Diminished Lives (Editorial)
by The Editors
The biopic is in critical condition. Not at the Oscars, or among other awards organizations, where voters routinely swoon over ostentatious displays of accents, wigs, costumes, prosthetics, and disabilities. Beneath the surface trappings, however, life is undervalued.
Part of it is the dumbing down of complicated individuals for unchallenging movies. The Imitation Game portrays the homosexuality of Alan Turing with extraordinary timidity, as if it were a Best Picture candidate of 1964 rather than 2014. In The Theory of Everything, why Stephen Hawking leaves his first wife for his second is exceedingly hazy, perhaps to ensure the cooperation of the living participants. A certain pressure to keep the tone upbeat (and the science basic) sacrifices clarity and robs it of some very human drama. And so multifaceted figures whose stories warrant bolder presentations end up entombed by dubious good taste.

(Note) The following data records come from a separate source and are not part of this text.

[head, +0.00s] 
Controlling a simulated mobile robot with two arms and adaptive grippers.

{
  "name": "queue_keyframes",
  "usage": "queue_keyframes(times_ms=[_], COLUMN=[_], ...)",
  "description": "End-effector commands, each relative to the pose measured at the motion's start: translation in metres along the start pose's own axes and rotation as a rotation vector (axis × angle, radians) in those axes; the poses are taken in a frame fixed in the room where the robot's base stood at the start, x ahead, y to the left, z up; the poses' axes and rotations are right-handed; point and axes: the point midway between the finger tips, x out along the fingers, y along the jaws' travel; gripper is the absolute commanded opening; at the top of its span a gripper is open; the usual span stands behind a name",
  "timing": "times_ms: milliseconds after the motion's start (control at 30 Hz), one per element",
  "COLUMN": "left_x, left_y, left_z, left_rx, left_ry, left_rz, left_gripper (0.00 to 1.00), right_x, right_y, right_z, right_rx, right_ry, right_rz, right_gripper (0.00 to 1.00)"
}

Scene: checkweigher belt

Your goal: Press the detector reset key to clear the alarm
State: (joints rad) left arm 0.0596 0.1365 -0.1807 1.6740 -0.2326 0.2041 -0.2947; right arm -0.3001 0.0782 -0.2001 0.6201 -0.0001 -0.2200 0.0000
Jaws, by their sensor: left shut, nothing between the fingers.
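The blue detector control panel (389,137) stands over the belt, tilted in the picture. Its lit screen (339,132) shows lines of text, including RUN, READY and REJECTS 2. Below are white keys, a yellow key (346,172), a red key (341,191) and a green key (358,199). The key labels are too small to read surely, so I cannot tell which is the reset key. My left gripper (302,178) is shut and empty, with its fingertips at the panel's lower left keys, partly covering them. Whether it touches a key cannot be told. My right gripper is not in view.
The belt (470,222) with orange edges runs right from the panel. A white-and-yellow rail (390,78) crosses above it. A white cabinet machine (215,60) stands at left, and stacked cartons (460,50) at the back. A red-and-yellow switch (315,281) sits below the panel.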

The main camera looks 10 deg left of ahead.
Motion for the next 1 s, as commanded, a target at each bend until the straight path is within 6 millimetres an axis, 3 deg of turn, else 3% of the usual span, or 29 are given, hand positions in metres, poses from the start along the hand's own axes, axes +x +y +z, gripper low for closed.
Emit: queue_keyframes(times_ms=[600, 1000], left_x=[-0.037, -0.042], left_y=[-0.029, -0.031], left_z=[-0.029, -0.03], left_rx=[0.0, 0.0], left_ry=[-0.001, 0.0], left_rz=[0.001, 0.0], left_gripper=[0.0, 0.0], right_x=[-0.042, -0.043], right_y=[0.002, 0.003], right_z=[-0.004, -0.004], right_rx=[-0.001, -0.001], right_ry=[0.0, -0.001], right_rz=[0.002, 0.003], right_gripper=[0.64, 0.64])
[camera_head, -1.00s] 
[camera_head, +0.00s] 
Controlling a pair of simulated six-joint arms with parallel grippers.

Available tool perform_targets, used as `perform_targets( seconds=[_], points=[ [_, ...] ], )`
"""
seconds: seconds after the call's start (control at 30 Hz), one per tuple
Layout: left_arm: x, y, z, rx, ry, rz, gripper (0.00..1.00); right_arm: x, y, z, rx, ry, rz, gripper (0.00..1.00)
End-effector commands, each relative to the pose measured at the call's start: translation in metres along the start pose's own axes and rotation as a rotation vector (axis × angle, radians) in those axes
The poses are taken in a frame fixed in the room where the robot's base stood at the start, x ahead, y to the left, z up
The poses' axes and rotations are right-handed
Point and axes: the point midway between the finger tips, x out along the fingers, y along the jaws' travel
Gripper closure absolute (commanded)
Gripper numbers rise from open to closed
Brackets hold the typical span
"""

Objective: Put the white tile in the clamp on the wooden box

The Imitation Game and The Theory of Everything rolled off the biopic assembly line to respectful, if muted, acclaim, decent business, and the nominations for which they were machine-tooled. The system worked. As a vehicle for turning people into saints, suitable for monuments, the biopic is impeccable. But it fails on other levels.
Selma isn’t a cradle-to-grave treatment of Martin Luther King Jr. The film observes King and other civil rights figures through the prism of a tumultuous period fifty years ago, and, admirably, looks at them at ground level, with their doubts and foibles intact. Director Ava DuVernay explained her aim “to show the strategy, the tactics, the arguments. That’s how history is made, not by consensus, but by people freakin’ battling it out.” This runs counter to the accepted biopic notion of “great men” and extends to the film’s portrait of President Lyndon B. Johnson. While Tom Wilkinson’s blustery performance as LBJ isn’t the focus of Selma, it became the focus of its critics, mainly political pundits and keepers of the flame for the late president, who rebuked it for its perceived disparagement of the president’s character and policies.

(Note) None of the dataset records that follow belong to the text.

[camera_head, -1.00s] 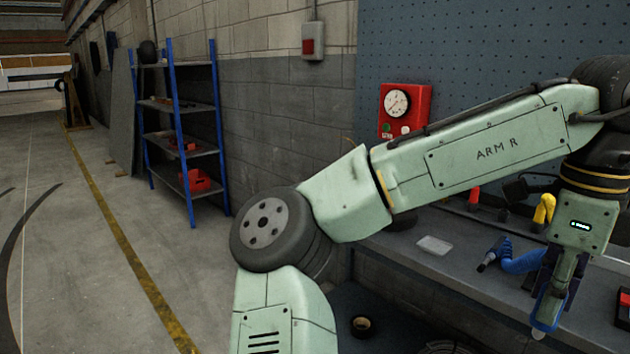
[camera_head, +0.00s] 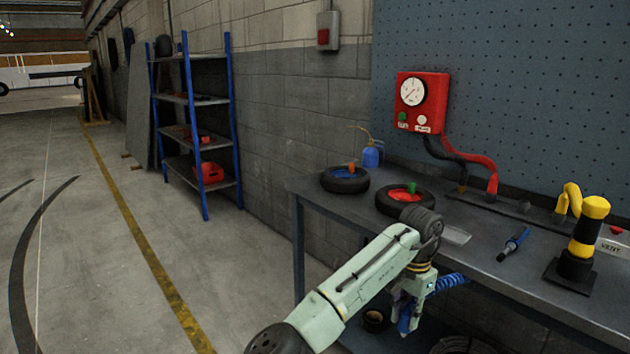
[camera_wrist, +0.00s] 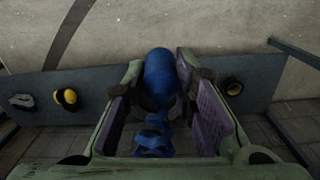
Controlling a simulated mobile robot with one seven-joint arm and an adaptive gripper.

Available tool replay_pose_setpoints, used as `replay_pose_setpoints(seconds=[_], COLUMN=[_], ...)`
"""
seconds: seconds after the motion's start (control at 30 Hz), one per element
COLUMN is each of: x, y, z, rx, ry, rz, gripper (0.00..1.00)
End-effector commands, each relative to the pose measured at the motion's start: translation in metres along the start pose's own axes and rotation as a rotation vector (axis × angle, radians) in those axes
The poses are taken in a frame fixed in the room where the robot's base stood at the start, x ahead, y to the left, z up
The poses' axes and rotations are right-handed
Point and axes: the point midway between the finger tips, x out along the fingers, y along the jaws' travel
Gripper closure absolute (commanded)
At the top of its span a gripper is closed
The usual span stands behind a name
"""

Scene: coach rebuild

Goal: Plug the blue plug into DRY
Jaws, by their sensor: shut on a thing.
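My gripper (camera_head: 406,312) is low at the bench's front edge in the head view, small and partly hidden by my arm. It is shut on the blue plug (camera_wrist: 162,75), whose rounded blue body lies between the two pads in the wrist view. A coiled blue cord (camera_head: 452,282) runs right from the gripper, and blue coils show below the plug in the wrist view (camera_wrist: 155,138). I cannot read a DRY label. Black and red plugs (camera_head: 491,188) on cables from the red gauge box (camera_head: 422,102) stand at the rail (camera_head: 510,208) along the back.
Two small wheels (camera_head: 345,180) (camera_head: 404,199), a blue oil can (camera_head: 371,155), a blue-handled tool (camera_head: 515,243) and a yellow-black device (camera_head: 588,240) stand or lie on the grey bench (camera_head: 550,285). A label at right reads VENT (camera_head: 611,248). A blue shelf (camera_head: 195,110) stands left; floor is open there.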

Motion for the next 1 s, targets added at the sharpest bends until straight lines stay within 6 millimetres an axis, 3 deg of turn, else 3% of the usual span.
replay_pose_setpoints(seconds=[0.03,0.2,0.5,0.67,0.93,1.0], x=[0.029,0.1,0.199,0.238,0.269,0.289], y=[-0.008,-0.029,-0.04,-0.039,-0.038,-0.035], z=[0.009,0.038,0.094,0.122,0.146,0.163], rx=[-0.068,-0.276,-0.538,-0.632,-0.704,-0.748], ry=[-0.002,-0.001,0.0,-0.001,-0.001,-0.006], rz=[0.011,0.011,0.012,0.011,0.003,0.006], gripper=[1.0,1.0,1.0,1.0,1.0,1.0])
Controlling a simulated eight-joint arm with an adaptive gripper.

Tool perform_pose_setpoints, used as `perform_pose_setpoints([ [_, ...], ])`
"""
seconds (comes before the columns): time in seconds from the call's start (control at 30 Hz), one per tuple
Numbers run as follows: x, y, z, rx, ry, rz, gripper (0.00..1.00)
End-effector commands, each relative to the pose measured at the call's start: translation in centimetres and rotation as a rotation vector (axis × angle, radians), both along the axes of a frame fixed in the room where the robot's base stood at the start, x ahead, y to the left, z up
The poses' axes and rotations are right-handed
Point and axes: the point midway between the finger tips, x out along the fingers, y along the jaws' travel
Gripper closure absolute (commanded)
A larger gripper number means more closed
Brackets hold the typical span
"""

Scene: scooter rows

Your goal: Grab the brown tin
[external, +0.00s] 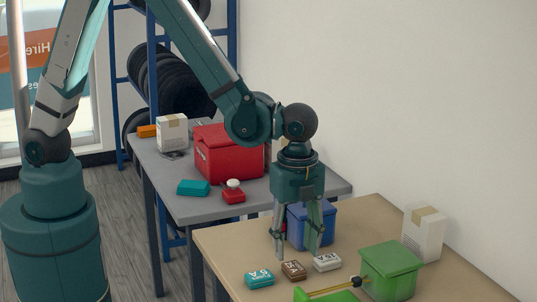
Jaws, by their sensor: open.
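The brown tin (294,271) is a small flat tin with white lettering. It lies on the tan table (222,243) between a teal tin (259,278) on its left and a white tin (327,262) on its right. My gripper (297,252) points straight down with its fingers spread apart and nothing seen between them. Its fingertips appear a little above and behind the brown tin in the picture. The exact gap between fingertips and tin cannot be told from this view.
A blue box (321,226) stands behind my gripper's fingers. A grey table (200,206) behind bears a red box (228,155) and small items.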

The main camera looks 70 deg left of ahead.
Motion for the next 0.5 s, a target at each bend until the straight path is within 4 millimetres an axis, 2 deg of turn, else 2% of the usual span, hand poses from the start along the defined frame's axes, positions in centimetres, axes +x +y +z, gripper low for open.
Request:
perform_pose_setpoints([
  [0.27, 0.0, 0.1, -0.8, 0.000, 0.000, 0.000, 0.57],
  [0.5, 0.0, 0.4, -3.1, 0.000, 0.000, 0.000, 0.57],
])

Mark Updegrove, Director of the LBJ Presidential Library and Museum, while acknowledging that the film “got much right,” criticized Selma for its portrayal of a contentious relationship between King and LBJ and the latter’s lack of principled commitment to the Voting Rights Act. Not to be outdone, Joseph A. Califano Jr., Johnson’s domestic affairs chief, contended in a Washington Post op-ed that the Selma march was his boss’s idea (a claim DuVernay called “jaw-dropping and offensive”) and that the filmmakers “couldn’t resist taking dramatic, trumped-up license with a true story that didn’t need any embellishment to work as a big-screen historical drama.”
Wrong. Without embellishment, a biopic, or any retelling of history on screen, would be excruciatingly dull. As it is, the mediocre versions, which settle for slavishly re-created heritage tours of bygone eras and a few tears at the end for characters drawn from life, are stifling enough. With a respectful use of dramatic license to sharpen the issues, ideas, and conflicts, the genre can illuminate the past in ways that engage us emotionally and intellectually. By correcting the unhealthy distortions of, say, Mississippi Burning, Selma is such a film, one that movingly links present to past. But what New York film critic Bilge Ebiri calls the “historical accuracy hit squads” blew up a matter of interpretation into an awards-season controversy and for many viewers Selma got lost in the trumped-up firestorm.
The Selma contretemps provided cover for American Sniper, which stretches the “great man” paradigm of the biopic to its breaking point. The self-celebratory memoir by Navy SEAL Chris Kyle, the most lethal sniper in U.S. military history, is a morass of racism and knee-jerk Christian conservatism. To turn such a flawed personality, if storied soldier, into a “great man,” Oscar-nominated adapter Jason Hall sanitized the book, eliminating Kyle’s braggadocio and repeated expressions of bloodlust and claims of “enjoying” war—which he rationalizes by arguing that he killed only “evil” people (“They all deserved to die”)— and, to make him more sympathetic, heavily playing up the theme of post-traumatic stress disorder, which Kyle shrugged off in his memoir. The Iraq War is depoliticized into just another conflict, no more than a testing ground for potential heroes. The Nation film critic Stuart Klawans’s wry comment—“People want American Sniper to come from the Clint Eastwood who directed Unforgiven, but it’s made by the guy who talked to a chair at the 2012 Republican National Convention”—perfectly captures the disappointment of many with this thoroughly conventional film.
Rewarded for its vagueness with record-breaking success, American Sniper now stands as a monument to the war. Like Zero Dark Thirty before it, American Sniper serves as an act of cultural recuperation for the latest of America’s misguided imperial adventures. The film ends with a reverential newsreel farewell to Kyle, who was slain just as it entered production; one wonders if its reception would have been different had he been around to answer a few probing questions. Then again, it’s part of a genre that’s become resistant to complexity, with deep thinking replaced by clichés, homilies, and platitudes. Life isn’t simple, but biopics too often are.